The Global Repertoire Database (GRD) -- a cross-industry initiative to deliver a global one-stop-shop for the cataloging of music ownership rights -- is to set-up its international headquarters in London with its operations center based in Berlin, the organization has confirmed.

The London office is scheduled to open later this year and will house corporate functions and business development capabilities. The Berlin operations center will provide registrations and data processing facilities.  

As previously reported, the formation of a Global Repertoire Database is designed to remove the sizable costs currently lost to duplication in data processing. And it should also provide, for the first time, a “single, comprehensive and authoritative representation of the authorship and control of music works worldwide.” Among its potential benefits is the creation of a more effective global infrastructure for music rights management, allowing for greater efficiency in licensing digital and other music services. The GRD also aims to reduce data management costs and working capital costs for creators and rights-holders.

The Deloitte-managed project is being driven by the GRD Working Group, which consists of representatives from 14 organizations spanning creators, publishing, collective management societies, digital music services and their trade associations, including iTunes, Google, Omnifone, Sony/ATV/EMI Music Publishing, Universal Music Publishing, Warner Chappell Music, as well as societies APRA (Australasia), GEMA (Germany), PRS for Music (UK) and SACEM (France), among others.

In total, 13 collective management societies are supporting the GRD project with funding, knowledge and access to their databases.
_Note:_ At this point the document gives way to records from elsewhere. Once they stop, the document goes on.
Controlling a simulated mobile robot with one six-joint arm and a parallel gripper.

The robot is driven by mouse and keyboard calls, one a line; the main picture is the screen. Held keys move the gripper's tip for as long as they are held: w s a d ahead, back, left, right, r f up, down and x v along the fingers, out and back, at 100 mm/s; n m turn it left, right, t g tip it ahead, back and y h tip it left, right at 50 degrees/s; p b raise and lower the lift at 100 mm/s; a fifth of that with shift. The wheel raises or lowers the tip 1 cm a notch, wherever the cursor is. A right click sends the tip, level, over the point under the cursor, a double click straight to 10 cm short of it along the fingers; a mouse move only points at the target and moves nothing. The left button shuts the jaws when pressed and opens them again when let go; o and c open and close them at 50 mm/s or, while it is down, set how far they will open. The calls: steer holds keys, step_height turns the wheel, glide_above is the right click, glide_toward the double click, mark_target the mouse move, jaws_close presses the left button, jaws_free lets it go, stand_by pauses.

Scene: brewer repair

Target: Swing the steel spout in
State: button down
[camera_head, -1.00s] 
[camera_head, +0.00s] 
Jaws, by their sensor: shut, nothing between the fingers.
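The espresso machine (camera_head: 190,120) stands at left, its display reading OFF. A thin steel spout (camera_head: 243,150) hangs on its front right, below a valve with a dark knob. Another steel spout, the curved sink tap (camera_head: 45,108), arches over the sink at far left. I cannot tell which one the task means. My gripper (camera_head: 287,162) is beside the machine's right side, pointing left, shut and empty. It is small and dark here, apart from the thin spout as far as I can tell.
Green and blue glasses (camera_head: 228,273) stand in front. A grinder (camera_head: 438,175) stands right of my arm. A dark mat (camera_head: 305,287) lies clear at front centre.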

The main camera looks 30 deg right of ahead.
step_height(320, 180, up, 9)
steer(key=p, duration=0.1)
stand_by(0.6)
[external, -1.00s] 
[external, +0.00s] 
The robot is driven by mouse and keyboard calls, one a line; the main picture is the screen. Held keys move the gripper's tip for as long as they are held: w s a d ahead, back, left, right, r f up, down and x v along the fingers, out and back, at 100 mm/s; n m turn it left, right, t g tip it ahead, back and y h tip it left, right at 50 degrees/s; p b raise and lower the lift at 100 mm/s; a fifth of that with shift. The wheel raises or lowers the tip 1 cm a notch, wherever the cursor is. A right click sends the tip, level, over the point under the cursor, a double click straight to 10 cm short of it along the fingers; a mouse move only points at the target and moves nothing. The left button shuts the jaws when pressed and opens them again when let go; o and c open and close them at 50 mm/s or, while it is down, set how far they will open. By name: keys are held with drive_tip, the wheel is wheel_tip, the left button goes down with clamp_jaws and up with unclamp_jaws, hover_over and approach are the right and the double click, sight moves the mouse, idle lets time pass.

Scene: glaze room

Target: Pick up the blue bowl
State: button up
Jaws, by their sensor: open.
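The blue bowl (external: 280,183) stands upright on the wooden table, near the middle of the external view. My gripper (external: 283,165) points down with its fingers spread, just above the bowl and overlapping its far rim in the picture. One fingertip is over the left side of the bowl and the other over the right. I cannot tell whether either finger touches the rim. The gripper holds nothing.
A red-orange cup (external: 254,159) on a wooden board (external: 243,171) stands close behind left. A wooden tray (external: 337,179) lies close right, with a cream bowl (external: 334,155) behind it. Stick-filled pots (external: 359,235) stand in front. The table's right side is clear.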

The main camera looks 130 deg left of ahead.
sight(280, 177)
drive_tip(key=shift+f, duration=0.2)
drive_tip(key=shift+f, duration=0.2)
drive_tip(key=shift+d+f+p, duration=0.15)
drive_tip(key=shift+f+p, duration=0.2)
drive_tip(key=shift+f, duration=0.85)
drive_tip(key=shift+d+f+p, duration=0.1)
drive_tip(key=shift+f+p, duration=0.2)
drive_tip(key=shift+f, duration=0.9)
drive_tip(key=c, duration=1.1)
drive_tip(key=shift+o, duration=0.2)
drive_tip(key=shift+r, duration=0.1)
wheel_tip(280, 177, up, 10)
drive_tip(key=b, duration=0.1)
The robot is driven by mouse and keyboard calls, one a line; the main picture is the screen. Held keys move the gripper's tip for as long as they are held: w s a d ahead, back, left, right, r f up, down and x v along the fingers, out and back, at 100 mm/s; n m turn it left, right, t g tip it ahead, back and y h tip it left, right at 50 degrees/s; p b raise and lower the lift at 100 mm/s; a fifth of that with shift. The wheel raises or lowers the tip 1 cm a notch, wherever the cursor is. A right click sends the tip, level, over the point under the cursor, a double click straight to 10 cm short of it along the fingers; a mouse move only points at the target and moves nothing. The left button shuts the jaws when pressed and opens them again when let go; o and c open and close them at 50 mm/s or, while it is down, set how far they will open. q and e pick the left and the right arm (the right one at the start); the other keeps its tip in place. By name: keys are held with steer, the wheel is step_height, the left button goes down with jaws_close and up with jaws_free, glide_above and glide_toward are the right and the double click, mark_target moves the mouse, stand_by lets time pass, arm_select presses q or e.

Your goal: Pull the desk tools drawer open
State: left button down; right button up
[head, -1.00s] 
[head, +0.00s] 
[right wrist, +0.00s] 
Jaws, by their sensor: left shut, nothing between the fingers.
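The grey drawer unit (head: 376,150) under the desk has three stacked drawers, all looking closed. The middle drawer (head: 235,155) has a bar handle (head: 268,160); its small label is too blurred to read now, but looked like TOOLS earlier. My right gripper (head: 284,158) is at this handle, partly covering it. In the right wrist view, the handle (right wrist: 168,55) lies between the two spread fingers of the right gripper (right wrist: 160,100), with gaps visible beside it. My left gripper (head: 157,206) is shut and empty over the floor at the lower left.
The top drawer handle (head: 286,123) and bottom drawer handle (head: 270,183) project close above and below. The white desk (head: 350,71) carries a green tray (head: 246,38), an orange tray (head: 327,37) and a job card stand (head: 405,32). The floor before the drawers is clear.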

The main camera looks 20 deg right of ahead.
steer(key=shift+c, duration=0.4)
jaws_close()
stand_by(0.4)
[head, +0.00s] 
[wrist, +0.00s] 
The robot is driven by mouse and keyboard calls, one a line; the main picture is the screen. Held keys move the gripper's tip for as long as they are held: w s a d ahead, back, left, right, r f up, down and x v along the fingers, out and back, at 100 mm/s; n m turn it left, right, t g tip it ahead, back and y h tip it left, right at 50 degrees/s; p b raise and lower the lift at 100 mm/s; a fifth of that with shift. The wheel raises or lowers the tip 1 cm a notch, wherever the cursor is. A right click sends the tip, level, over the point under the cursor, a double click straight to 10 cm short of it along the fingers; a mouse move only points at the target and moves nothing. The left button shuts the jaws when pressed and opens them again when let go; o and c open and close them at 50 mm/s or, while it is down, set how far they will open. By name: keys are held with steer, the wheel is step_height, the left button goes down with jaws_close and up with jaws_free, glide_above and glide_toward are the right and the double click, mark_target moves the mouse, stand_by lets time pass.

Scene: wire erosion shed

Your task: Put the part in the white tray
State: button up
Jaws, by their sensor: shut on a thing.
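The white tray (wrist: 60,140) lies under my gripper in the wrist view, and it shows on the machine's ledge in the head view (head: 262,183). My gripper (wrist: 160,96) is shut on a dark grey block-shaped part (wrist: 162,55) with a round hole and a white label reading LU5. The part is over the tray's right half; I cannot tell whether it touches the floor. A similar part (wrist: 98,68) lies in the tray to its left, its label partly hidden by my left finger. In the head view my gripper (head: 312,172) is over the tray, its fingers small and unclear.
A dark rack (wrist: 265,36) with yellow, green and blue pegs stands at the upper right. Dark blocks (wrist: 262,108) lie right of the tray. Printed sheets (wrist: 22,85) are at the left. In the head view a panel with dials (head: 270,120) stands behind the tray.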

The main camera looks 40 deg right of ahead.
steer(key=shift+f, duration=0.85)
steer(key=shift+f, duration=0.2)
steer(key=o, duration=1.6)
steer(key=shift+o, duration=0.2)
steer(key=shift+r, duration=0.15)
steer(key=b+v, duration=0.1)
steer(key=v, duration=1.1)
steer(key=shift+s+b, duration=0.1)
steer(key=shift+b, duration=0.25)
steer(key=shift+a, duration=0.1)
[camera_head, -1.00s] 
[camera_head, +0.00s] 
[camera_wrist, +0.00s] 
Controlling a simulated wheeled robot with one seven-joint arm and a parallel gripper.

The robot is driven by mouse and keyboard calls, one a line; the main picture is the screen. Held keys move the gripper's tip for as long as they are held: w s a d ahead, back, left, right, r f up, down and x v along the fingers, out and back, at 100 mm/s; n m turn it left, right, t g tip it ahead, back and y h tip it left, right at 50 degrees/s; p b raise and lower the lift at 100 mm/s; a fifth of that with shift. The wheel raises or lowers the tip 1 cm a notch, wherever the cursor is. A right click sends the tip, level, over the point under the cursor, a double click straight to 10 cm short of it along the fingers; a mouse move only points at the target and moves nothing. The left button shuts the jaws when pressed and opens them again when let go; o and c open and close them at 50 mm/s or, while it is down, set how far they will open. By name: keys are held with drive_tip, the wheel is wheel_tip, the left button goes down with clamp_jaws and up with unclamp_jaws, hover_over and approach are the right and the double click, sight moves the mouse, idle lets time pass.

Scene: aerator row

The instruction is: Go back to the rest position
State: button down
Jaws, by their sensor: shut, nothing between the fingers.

These are: APRA (Australasia), ASCAP (U.S.), BMI (U.S.), BUMA (Netherlands), GEMA (Germany), PRS for Music (UK), STIM (Sweden), SACEM (France), SOCAN (Canada), SABAM (Belgium), SGAE (Spain), SIAE (Italy) and UBC (Brazil).

“The Global Repertoire Database is necessary for the effective functioning of the rights licensing, management and royalty payment systems of musical works in the 21st century,” said Kenth Muldin, chair of CISAC, the International Confederation of Societies of Authors and Composers, in a statement.

“A single, authoritative global view of music ownership in real time will mean that anyone wanting to set up a music service can do so more quickly – and that means more legal choice for music fans and consumers, and a more efficient way of identifying who should be paid royalties for the use of their music,” Muldin went on to say.

Jez Bell, CEO of music streaming service Rara.com added: “We believe this development is a major step forward for those of us who license music rights as part of our core businesses.”

Bell, who is one of the three licensee representatives on the GRD Working Group alongside Google and Apple, continued: “Whilst we can’t expect the GRD to solve all of the licensing challenges that digital presents us with, a single database with global visibility of musical works ownership certainly gets us closer to a more user-friendly system and demonstrates very positively that the whole industry can work well together.”

Following today’s confirmation of GRD’s bases in London and Berlin, work commences on the next stage of the project’s roll-out -- building the technical systems and processes which will enable the building of a new database to interact with existing licensing and payment systems.